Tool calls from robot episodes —

>>>>>

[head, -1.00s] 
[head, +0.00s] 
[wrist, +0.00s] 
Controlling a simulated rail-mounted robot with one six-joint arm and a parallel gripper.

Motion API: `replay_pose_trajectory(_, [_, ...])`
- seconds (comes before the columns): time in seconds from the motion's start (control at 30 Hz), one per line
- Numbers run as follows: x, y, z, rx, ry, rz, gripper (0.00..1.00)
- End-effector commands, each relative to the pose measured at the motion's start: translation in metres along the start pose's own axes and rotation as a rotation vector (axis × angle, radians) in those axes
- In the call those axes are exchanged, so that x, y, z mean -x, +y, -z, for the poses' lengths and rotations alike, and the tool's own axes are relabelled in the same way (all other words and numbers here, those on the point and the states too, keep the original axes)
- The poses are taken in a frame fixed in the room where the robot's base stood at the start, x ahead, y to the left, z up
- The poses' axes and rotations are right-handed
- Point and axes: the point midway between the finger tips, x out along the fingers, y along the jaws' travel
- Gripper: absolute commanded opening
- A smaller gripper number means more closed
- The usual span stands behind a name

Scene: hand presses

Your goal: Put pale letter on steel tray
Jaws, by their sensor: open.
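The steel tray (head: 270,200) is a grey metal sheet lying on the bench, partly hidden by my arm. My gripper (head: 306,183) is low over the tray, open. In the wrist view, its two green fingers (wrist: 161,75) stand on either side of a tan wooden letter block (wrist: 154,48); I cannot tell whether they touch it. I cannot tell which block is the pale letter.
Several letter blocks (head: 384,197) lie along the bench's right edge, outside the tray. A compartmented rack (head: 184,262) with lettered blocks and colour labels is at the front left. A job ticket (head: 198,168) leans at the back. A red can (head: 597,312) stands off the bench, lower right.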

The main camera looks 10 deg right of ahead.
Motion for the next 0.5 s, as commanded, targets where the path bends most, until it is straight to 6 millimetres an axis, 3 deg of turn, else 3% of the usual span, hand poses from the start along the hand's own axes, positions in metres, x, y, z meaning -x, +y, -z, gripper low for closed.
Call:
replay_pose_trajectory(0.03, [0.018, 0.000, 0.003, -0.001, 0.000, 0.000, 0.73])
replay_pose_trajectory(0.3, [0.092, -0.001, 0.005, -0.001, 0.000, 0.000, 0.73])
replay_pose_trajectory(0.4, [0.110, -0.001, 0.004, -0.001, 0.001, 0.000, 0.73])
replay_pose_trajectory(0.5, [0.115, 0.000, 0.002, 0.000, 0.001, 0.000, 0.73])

<<<<<
>>>>>

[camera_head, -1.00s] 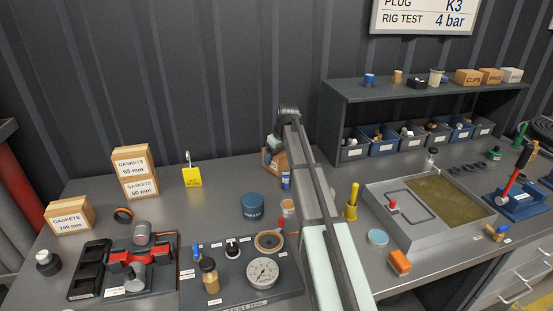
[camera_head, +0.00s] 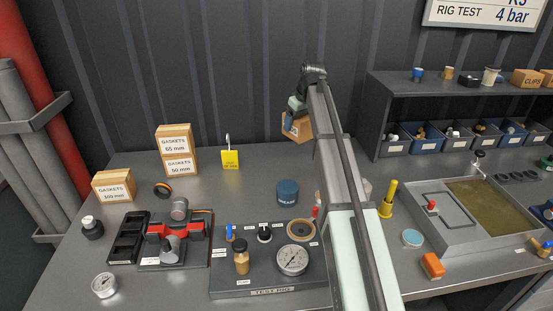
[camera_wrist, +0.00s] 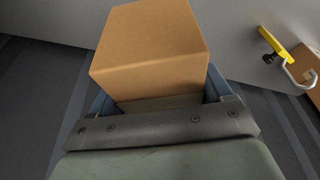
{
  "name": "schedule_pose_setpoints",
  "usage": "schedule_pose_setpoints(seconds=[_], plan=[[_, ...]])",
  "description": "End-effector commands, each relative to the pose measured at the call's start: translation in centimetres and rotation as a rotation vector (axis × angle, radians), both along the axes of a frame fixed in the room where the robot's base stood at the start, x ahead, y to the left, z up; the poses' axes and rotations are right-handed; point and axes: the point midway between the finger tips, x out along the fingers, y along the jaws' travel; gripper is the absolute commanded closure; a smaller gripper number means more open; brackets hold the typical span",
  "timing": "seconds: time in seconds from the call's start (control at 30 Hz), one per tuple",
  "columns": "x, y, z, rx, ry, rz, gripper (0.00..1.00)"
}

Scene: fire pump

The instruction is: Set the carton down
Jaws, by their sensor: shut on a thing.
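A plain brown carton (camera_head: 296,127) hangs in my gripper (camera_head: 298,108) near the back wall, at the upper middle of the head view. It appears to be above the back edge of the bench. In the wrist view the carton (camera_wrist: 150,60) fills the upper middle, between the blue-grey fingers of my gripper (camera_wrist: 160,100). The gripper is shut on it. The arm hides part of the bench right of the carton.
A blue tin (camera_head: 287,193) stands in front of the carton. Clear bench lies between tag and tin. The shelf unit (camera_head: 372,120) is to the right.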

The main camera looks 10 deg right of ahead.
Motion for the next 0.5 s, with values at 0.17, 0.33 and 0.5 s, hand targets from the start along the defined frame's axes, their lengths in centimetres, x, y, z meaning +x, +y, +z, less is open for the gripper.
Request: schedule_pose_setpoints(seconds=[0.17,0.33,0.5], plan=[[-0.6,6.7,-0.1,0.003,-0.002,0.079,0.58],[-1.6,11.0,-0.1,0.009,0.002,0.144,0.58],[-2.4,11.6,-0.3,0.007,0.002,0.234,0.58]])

<<<<<
>>>>>

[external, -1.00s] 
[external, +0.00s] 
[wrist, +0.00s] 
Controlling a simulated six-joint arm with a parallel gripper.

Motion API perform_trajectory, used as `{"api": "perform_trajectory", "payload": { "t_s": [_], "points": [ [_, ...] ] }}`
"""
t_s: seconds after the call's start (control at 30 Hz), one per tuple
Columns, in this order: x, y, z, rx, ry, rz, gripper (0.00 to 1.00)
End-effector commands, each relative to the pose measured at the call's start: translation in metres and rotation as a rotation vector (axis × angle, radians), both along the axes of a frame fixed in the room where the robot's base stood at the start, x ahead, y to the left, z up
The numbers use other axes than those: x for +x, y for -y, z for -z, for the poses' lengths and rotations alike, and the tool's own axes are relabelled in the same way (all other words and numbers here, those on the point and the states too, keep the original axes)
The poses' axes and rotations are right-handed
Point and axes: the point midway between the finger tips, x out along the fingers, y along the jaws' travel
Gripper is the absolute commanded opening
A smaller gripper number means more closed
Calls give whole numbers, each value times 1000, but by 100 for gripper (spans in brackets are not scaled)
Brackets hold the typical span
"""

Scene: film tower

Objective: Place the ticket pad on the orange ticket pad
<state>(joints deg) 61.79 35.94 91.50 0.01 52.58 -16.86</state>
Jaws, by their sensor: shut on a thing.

<<<<<

Task directions —
Exactly repeat the lines from the line with "- Gripper: absolute commanded opening" to the line with "Your goal: Put pale letter on steel tray", including both, and output nothing else.

Response to the exercise —
- Gripper: absolute commanded opening
- A smaller gripper number means more closed
- The usual span stands behind a name

Scene: hand presses

Your goal: Put pale letter on steel tray

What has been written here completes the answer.